--- Data listing ---

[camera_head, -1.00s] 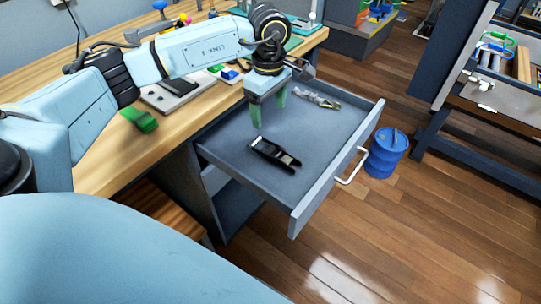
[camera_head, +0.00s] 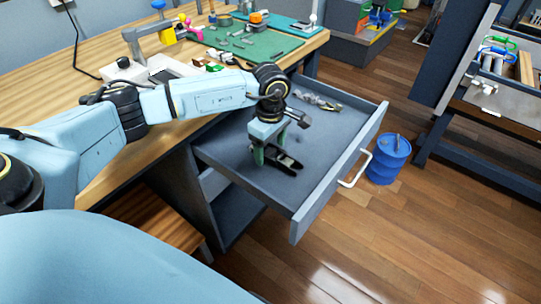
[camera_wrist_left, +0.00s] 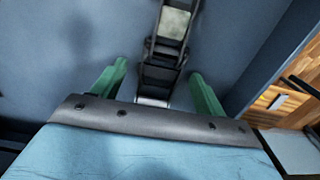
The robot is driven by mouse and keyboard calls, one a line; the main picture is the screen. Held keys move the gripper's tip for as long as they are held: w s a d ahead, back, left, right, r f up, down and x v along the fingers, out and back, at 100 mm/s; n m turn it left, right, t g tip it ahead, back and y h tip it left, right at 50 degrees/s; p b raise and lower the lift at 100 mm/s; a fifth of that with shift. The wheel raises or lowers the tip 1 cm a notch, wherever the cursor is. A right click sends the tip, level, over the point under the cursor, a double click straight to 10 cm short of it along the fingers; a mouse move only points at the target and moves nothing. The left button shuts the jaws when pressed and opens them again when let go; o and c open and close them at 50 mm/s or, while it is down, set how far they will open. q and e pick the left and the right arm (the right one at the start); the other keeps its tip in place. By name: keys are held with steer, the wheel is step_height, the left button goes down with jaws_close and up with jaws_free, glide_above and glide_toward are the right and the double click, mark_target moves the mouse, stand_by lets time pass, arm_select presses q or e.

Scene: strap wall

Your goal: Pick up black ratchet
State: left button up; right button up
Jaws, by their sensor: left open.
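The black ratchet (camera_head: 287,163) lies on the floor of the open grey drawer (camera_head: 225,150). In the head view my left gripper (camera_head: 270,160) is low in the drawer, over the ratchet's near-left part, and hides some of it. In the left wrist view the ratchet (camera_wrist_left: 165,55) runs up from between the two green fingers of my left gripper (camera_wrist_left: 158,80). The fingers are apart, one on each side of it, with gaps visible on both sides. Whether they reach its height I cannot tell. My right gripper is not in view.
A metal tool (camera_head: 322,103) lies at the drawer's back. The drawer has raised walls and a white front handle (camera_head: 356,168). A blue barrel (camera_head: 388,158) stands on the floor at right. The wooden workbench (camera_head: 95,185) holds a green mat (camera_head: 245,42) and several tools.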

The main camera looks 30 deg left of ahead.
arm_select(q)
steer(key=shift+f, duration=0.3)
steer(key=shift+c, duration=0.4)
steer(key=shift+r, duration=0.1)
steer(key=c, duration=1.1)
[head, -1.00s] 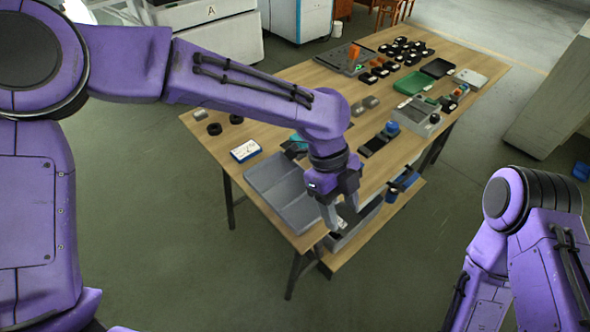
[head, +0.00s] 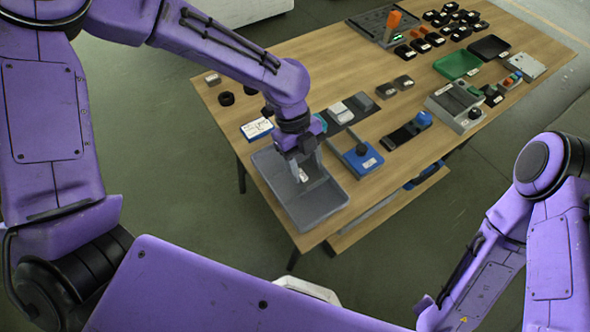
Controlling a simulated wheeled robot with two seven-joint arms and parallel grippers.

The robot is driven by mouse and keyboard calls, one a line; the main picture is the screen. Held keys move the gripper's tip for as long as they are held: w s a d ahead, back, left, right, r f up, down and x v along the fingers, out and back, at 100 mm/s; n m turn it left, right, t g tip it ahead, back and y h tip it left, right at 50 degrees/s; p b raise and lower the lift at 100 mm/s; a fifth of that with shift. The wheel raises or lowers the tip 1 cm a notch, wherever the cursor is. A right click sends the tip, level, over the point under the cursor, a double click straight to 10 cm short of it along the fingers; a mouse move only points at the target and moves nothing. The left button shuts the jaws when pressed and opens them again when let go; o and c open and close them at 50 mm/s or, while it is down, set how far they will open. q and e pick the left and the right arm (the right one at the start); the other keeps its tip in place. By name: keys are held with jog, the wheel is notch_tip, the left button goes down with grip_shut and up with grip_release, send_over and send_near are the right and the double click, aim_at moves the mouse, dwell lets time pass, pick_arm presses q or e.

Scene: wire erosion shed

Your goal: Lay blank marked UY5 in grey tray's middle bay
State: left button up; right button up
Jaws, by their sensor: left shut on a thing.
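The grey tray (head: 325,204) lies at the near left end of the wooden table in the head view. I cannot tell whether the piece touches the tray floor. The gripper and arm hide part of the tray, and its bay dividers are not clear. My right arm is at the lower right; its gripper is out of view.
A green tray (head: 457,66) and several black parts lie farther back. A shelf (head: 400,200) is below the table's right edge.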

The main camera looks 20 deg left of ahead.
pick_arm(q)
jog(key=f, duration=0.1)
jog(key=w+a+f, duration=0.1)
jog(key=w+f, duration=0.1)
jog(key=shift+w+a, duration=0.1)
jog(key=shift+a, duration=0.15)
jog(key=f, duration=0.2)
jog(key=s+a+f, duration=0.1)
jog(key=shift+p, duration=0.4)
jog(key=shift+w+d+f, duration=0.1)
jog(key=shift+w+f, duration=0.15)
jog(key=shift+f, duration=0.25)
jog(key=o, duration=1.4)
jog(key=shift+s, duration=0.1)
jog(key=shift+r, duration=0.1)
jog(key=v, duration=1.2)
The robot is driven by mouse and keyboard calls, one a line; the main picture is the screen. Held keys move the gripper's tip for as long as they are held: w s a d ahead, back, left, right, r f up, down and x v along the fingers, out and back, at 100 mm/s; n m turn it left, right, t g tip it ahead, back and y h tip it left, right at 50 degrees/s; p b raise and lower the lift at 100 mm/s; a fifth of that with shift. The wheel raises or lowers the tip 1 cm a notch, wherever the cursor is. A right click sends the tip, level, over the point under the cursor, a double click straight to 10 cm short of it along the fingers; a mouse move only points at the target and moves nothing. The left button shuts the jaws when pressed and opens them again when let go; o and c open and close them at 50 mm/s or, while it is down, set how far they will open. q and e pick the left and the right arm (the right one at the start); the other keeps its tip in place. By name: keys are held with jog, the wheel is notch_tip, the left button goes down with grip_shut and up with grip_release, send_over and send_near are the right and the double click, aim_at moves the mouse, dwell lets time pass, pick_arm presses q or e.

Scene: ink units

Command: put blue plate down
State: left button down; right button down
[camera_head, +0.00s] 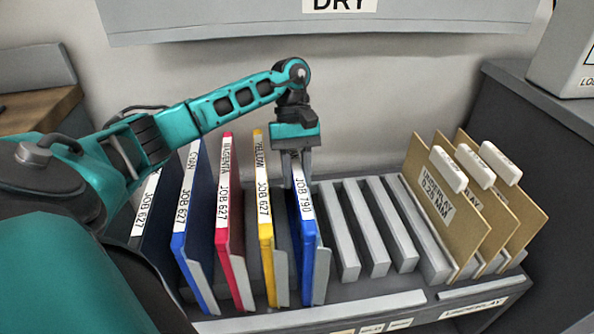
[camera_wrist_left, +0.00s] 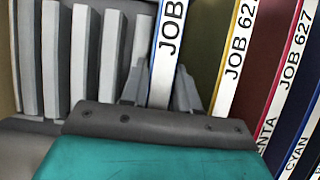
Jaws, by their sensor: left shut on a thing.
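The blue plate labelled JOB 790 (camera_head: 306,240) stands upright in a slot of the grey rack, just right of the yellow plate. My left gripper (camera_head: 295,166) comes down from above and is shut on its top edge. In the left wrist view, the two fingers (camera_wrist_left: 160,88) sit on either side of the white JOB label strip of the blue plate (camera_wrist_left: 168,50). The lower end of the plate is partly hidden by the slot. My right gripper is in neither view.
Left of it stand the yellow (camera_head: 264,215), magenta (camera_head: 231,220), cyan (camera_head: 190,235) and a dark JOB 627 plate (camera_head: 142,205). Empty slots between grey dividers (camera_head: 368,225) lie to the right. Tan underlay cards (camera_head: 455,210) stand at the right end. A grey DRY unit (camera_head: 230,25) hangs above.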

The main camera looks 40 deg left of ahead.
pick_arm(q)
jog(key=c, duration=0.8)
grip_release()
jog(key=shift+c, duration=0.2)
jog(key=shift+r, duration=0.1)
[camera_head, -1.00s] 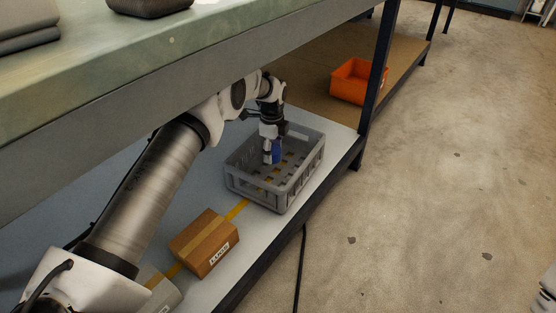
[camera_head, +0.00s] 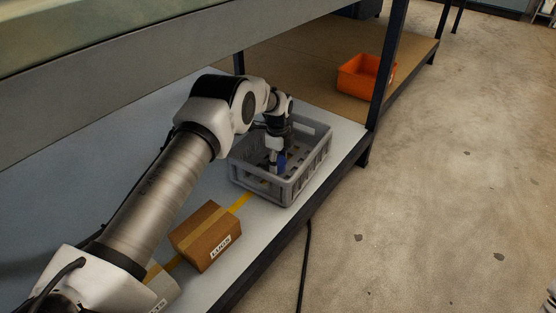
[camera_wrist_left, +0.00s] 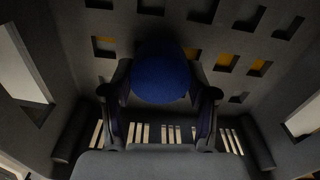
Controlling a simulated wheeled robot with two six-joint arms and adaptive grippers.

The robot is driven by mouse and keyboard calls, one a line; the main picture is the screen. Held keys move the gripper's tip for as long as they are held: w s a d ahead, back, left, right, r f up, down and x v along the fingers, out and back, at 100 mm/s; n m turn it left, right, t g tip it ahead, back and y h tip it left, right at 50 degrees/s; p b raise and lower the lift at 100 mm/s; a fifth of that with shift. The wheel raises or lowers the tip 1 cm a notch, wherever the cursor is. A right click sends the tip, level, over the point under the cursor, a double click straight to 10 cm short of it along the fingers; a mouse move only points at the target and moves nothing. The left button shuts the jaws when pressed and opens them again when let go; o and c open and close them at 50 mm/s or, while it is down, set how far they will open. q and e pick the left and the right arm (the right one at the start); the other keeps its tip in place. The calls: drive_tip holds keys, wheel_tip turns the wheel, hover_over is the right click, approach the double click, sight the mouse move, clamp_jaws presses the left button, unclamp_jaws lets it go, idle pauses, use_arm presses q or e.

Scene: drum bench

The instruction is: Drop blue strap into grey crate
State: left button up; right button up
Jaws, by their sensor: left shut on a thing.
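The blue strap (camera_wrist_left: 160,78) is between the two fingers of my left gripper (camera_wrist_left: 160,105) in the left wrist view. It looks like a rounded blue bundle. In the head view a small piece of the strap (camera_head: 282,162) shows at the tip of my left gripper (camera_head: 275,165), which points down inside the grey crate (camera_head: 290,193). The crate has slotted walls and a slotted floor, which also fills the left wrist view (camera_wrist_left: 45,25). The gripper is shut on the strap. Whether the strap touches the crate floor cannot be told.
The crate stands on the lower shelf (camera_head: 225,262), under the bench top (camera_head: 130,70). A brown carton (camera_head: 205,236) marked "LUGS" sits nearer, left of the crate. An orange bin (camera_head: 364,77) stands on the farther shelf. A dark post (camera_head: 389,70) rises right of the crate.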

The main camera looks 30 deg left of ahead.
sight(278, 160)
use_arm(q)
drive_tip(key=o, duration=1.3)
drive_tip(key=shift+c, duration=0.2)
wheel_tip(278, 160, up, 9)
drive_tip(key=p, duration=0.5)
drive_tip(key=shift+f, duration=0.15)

---
--- Data listing ---

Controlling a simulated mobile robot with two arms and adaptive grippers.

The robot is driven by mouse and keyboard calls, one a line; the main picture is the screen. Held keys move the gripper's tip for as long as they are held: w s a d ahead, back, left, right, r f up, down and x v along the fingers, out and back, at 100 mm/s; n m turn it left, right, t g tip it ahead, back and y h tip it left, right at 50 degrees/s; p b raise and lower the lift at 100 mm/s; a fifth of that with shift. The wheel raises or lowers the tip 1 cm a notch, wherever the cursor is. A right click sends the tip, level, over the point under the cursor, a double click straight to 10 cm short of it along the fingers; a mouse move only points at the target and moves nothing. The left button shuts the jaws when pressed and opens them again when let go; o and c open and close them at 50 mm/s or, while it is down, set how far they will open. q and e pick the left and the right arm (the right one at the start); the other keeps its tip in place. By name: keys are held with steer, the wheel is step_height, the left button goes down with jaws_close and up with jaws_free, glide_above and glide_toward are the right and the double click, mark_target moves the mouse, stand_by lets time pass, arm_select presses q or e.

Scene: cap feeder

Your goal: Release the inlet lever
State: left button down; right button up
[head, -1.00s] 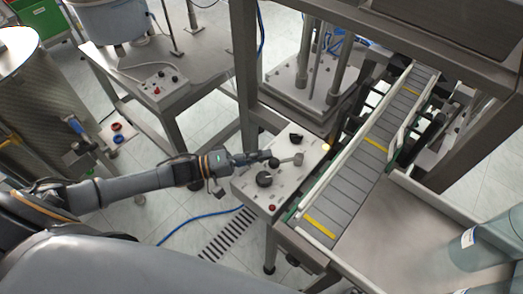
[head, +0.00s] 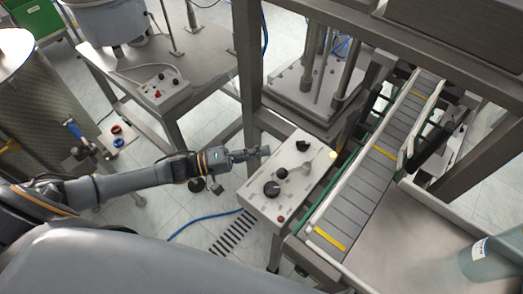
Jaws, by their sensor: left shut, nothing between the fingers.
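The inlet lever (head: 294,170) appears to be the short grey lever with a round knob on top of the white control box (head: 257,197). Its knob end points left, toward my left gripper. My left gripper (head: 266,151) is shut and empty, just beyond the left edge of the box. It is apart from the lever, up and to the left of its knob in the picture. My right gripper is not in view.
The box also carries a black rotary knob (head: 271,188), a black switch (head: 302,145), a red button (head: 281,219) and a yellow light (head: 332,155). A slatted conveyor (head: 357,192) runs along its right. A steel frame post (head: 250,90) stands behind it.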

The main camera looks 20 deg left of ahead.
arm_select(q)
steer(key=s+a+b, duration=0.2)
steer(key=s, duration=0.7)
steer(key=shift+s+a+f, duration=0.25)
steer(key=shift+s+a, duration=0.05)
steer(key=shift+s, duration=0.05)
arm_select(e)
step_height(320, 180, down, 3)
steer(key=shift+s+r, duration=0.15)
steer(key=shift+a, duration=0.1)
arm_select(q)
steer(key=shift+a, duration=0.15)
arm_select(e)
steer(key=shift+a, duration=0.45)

---

What this task involves →
Scan the listing above and copy all lines containing the word "Scene".

Solution to the exercise →
Scene: strap wall
Scene: wire erosion shed
Scene: ink units
Scene: drum bench
Scene: cap feeder

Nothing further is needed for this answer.